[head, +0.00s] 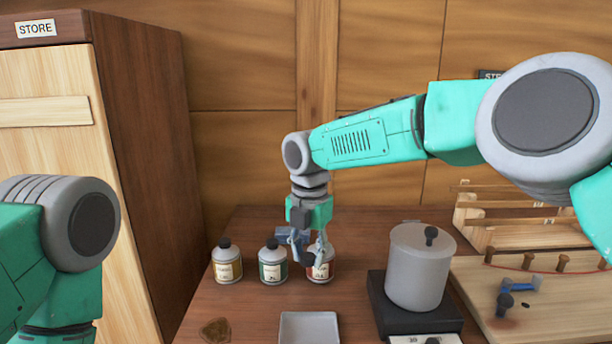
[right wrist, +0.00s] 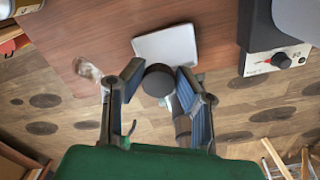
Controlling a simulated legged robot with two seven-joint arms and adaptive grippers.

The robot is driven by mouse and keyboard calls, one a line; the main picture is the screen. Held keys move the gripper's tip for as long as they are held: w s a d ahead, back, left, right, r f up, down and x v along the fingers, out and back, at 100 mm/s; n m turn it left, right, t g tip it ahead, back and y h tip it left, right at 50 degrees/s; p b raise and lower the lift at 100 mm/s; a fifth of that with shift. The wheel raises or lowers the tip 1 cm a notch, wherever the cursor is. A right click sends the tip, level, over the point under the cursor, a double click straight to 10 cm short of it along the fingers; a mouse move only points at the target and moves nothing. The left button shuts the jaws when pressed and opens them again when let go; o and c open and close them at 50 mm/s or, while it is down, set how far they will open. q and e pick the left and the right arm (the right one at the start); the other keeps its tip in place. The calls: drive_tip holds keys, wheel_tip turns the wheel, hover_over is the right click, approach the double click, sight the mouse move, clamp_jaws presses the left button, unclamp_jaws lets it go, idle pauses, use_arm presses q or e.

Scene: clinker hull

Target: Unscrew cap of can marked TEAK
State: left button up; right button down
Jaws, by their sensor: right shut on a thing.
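Three cans with dark caps stand in a row on the brown table: a yellow-labelled can (head: 227,264), a green-labelled can (head: 273,264) and a red-labelled can (head: 321,267). Their lettering is too small to read, so I cannot tell which says TEAK. My right gripper (head: 309,254) points down over the red-labelled can and partly hides it. In the right wrist view its blue-padded fingers are shut on the round dark cap (right wrist: 158,79). The can body is mostly hidden there. My left arm shows at the left edge, its gripper out of view.
A pale tray (head: 309,328) lies in front of the cans. A lidded grey pot (head: 417,270) stands on a dark hotplate (head: 400,318) to the right. A brown stain (head: 215,331) marks the table's front left. A wooden rack (head: 515,220) and a board with a blue tool (head: 517,288) are farther right.

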------------------------------------------------------------

## WHAT YOU WILL DO
Every line should be retyped exactly, with the pictures omitted.

## RESULT OF THE EXERCISE
[head, +0.00s] 
[right wrist, +0.00s] 
Controlling a simulated legged robot with two seven-joint arms and adaptive grippers.

The robot is driven by mouse and keyboard calls, one a line; the main picture is the screen. Held keys move the gripper's tip for as long as they are held: w s a d ahead, back, left, right, r f up, down and x v along the fingers, out and back, at 100 mm/s; n m turn it left, right, t g tip it ahead, back and y h tip it left, right at 50 degrees/s; p b raise and lower the lift at 100 mm/s; a fifth of that with shift. The wheel raises or lowers the tip 1 cm a notch, wherever the cursor is. A right click sends the tip, level, over the point under the cursor, a double click straight to 10 cm short of it along the fingers; a mouse move only points at the target and moves nothing. The left button shuts the jaws when pressed and opens them again when let go; o and c open and close them at 50 mm/s or, while it is down, set how far they will open. q and e pick the left and the right arm (the right one at the start); the other keeps its tip in place. The calls: drive_tip holds keys, wheel_tip turns the wheel, hover_over is the right click, approach the double click, sight the mouse move, clamp_jaws presses the left button, unclamp_jaws lets it go, idle pauses, use_arm presses q or e.

Scene: clinker hull

Target: Unscrew cap of can marked TEAK
State: left button up; right button down
Jaws, by their sensor: right shut on a thing.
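Three cans with dark caps stand in a row on the brown table: a yellow-labelled can (head: 227,264), a green-labelled can (head: 273,264) and a red-labelled can (head: 321,267). Their lettering is too small to read, so I cannot tell which says TEAK. My right gripper (head: 309,254) points down over the red-labelled can and partly hides it. In the right wrist view its blue-padded fingers are shut on the round dark cap (right wrist: 158,79). The can body is mostly hidden there. My left arm shows at the left edge, its gripper out of view.
A pale tray (head: 309,328) lies in front of the cans. A lidded grey pot (head: 417,270) stands on a dark hotplate (head: 400,318) to the right. A brown stain (head: 215,331) marks the table's front left. A wooden rack (head: 515,220) and a board with a blue tool (head: 517,288) are farther right.

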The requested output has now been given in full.